Required task.
Write out only the lines from the line that holds "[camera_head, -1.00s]" to the end of the listing below, inclusive, with the pictures omitted.

Supplied information.
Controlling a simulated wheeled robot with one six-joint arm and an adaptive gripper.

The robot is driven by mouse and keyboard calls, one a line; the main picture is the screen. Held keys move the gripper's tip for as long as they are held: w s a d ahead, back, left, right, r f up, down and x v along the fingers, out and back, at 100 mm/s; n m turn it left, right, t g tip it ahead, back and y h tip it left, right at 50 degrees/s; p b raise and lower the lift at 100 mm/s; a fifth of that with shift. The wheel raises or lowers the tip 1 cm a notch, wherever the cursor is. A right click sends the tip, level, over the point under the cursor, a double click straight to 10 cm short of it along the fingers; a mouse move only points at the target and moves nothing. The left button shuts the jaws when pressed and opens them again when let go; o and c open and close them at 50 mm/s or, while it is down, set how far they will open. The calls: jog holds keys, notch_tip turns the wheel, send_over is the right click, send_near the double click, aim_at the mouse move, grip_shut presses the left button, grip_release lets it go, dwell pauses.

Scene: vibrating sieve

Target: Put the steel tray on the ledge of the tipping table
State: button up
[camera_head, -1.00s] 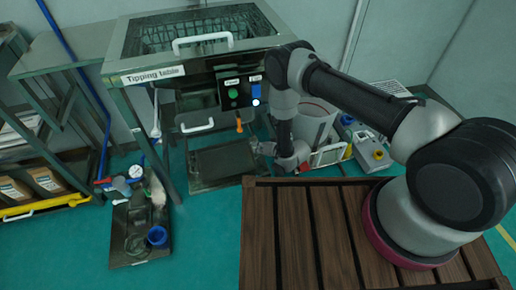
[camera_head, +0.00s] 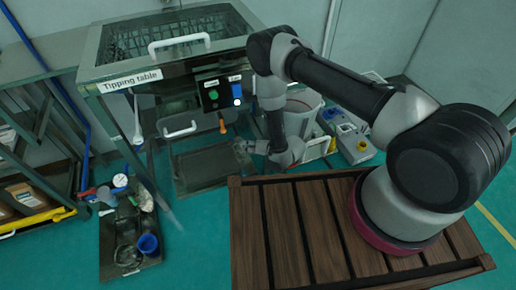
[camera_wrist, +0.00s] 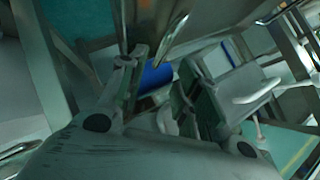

Written solution.
[camera_head, -1.00s] 
[camera_head, +0.00s] 
[camera_wrist, +0.00s] 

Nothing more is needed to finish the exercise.